---- DATA FOR THIS TASK
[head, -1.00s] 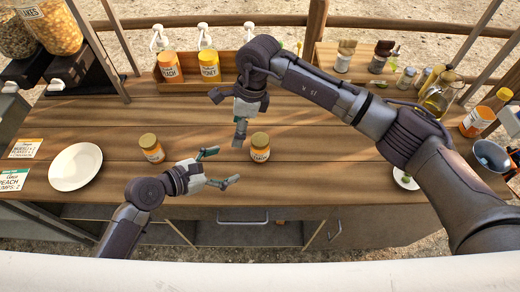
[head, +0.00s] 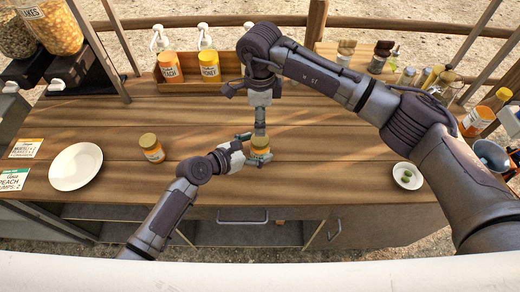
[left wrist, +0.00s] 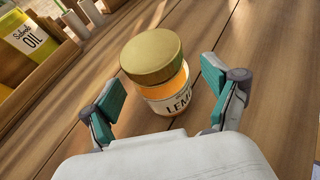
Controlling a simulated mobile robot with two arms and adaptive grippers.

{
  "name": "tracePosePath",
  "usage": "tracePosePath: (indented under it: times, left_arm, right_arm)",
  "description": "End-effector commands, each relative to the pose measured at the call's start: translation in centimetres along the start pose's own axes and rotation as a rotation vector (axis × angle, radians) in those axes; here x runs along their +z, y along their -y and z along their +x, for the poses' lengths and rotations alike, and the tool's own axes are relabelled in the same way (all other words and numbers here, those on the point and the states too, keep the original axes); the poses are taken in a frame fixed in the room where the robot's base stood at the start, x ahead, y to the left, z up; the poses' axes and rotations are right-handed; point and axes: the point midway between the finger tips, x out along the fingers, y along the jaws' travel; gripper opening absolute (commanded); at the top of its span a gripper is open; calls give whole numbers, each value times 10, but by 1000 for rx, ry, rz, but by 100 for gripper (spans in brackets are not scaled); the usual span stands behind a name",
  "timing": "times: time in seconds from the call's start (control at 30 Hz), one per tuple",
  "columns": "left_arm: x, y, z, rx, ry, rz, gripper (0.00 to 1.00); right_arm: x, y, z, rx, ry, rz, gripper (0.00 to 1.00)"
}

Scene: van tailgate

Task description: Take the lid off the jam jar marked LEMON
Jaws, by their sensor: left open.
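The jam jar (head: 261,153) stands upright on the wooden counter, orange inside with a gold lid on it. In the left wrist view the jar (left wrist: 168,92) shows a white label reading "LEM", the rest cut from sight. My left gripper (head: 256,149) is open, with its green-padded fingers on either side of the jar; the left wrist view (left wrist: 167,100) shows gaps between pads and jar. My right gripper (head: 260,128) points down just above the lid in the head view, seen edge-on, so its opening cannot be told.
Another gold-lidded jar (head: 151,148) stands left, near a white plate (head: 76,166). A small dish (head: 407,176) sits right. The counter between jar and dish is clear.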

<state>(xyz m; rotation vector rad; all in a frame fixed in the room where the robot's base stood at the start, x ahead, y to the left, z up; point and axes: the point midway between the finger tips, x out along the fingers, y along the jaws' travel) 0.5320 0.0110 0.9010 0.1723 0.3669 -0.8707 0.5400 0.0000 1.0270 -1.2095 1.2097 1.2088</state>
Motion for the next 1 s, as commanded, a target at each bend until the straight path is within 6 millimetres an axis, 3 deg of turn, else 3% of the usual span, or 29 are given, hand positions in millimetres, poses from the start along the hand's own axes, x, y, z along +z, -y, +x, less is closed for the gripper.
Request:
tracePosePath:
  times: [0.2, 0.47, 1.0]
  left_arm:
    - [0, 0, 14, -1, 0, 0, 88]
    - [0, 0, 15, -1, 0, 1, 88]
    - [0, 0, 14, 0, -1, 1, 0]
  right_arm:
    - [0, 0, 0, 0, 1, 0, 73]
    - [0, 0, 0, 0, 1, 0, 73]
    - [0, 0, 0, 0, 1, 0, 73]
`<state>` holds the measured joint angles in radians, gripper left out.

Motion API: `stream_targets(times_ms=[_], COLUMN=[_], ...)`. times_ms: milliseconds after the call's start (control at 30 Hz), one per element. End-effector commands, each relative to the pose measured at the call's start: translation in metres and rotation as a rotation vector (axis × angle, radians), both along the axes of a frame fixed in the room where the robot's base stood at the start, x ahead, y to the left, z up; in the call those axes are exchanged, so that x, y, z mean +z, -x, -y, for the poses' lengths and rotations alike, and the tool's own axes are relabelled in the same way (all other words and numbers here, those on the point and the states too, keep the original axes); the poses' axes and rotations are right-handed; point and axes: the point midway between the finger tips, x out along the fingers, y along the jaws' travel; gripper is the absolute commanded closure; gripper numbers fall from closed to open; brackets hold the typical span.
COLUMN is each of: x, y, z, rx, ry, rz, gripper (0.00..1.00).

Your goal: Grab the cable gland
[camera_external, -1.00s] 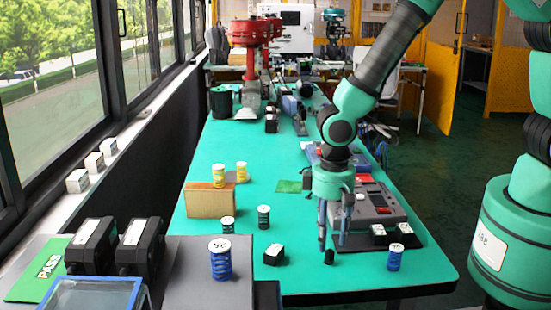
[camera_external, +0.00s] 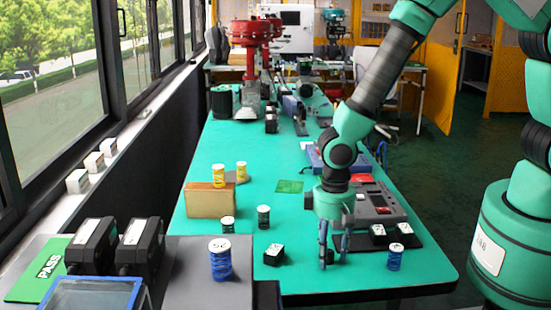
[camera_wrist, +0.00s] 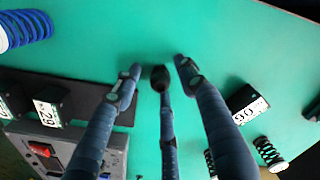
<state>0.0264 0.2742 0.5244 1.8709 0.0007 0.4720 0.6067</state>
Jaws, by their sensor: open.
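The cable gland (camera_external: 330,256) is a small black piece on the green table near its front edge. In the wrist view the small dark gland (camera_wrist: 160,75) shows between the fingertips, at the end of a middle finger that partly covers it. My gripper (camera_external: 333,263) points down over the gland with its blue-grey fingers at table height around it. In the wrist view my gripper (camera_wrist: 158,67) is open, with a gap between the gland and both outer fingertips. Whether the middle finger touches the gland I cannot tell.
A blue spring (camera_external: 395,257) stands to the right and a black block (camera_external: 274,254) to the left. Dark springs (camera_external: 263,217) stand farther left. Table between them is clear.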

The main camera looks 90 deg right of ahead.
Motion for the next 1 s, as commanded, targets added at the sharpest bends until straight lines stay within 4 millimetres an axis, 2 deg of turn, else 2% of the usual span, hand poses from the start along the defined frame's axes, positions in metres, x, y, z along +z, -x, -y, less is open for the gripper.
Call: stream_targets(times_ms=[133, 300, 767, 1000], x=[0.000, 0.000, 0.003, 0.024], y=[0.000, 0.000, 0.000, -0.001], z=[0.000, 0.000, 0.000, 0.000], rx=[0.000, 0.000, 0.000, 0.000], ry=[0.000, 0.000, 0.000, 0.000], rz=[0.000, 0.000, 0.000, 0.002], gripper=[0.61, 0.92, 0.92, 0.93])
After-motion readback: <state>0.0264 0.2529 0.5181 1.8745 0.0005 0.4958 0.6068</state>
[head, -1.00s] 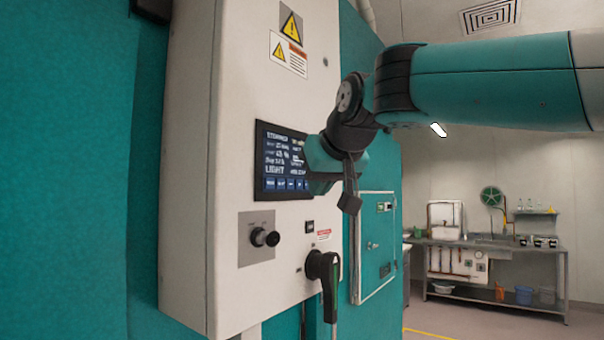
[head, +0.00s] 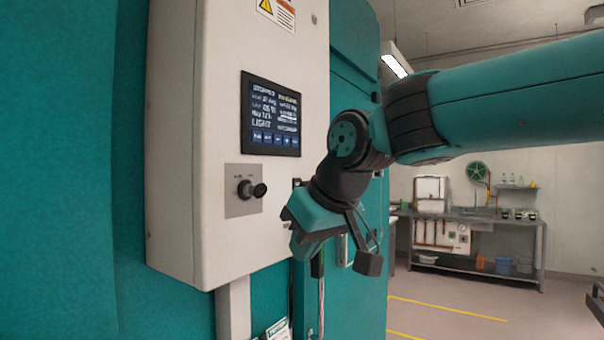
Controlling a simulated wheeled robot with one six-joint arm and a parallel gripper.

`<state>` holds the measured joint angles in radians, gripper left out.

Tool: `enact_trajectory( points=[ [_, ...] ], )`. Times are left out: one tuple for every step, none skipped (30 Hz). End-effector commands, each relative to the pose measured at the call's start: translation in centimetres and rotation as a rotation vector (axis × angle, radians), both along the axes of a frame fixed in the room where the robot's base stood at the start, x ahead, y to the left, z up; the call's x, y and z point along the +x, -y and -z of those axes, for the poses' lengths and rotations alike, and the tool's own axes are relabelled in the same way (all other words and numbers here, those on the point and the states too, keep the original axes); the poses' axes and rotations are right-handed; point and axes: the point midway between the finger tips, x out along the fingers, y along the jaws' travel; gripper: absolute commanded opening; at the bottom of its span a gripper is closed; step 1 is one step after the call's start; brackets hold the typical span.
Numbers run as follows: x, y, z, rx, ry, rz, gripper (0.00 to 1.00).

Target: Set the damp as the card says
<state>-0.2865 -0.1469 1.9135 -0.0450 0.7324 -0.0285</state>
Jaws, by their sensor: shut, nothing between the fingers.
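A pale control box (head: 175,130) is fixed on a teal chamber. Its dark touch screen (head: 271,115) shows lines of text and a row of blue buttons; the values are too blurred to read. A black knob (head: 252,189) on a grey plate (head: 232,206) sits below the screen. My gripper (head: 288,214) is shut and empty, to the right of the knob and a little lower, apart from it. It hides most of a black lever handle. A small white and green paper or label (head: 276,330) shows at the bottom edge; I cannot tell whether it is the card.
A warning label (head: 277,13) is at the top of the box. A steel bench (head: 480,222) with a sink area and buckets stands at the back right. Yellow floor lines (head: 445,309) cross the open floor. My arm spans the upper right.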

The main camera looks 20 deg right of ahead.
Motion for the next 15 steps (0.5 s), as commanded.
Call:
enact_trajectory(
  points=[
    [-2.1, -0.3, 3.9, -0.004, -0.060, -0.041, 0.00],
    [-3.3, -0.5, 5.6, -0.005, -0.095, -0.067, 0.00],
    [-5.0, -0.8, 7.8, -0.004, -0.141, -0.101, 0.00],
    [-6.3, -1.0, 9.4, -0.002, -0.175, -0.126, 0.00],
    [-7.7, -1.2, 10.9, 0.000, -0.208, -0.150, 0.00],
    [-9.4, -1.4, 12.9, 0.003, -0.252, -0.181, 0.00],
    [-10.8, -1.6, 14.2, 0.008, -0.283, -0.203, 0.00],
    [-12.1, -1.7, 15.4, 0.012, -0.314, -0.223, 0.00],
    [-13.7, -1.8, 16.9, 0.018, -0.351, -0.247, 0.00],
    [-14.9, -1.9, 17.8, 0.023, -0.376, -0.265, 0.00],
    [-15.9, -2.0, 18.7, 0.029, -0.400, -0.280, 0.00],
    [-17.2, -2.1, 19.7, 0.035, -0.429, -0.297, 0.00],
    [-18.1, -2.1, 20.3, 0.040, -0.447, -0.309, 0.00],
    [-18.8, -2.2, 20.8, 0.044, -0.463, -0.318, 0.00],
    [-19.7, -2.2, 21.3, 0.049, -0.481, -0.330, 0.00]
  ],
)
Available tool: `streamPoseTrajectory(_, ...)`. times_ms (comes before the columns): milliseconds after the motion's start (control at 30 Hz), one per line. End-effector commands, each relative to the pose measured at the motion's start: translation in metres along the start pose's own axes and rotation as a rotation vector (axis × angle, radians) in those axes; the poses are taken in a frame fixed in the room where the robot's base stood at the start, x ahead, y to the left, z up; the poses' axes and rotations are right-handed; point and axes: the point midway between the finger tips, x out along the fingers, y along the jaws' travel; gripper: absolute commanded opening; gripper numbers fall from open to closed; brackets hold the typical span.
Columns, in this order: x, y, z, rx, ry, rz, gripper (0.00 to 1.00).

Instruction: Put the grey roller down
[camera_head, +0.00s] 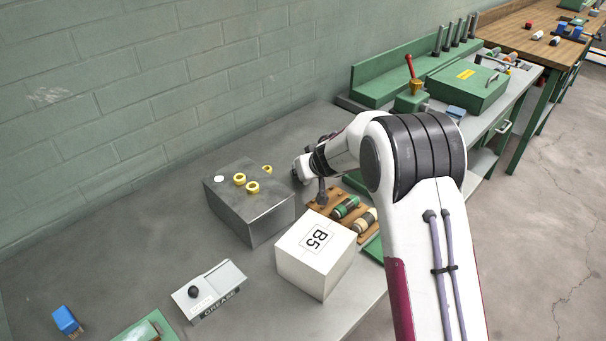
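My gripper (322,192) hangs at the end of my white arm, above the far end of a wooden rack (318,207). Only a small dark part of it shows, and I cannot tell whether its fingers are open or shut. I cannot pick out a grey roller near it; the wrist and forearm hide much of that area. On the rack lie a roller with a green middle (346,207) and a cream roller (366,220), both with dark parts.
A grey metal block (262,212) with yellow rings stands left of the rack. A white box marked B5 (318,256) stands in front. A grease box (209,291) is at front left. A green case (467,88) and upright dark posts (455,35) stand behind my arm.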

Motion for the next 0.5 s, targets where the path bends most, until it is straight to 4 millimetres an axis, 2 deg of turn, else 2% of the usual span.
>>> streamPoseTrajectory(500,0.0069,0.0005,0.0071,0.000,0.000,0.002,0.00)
--------
From the records above, transcribe without alteration every line from the one with "(0.00 to 1.00);" to the one with "Motion for the next 1 s, as commanded, a", inclusive.

  "columns": "left_arm: x, y, z, rx, ry, rz, gripper (0.00 to 1.00); right_arm: x, y, z, rx, ry, rz, gripper (0.00 to 1.00)"
}

Scene: van tailgate

Task description: Take the lid off the jam jar marked LEMON
Jaws, by their sensor: left open.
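The jam jar (head: 261,153) stands upright on the wooden counter, orange inside with a gold lid on it. In the left wrist view the jar (left wrist: 168,92) shows a white label reading "LEM", the rest cut from sight. My left gripper (head: 256,149) is open, with its green-padded fingers on either side of the jar; the left wrist view (left wrist: 167,100) shows gaps between pads and jar. My right gripper (head: 260,128) points down just above the lid in the head view, seen edge-on, so its opening cannot be told.
Another gold-lidded jar (head: 151,148) stands left, near a white plate (head: 76,166). A small dish (head: 407,176) sits right. The counter between jar and dish is clear.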

<state>(xyz m; rotation vector rad; all in a frame fixed in the room where the robot's base stood at the start, x ahead, y to the left, z up; point and axes: the point midway between the finger tips, x out along the fingers, y along the jaws' travel) 0.5320 0.0110 0.9010 0.1723 0.3669 -0.8707 0.5400 0.0000 1.0270 -1.2095 1.2097 1.2088</state>
Motion for the next 1 s, as commanded, a target at each bend until the straight path is within 6 millimetres an axis, 3 deg of turn, else 3% of the usual span, or 29 are given, hand positions in millimetres, poses from the start along the hand's own axes, x, y, z along +z, -y, +x, less is closed for the gripper.

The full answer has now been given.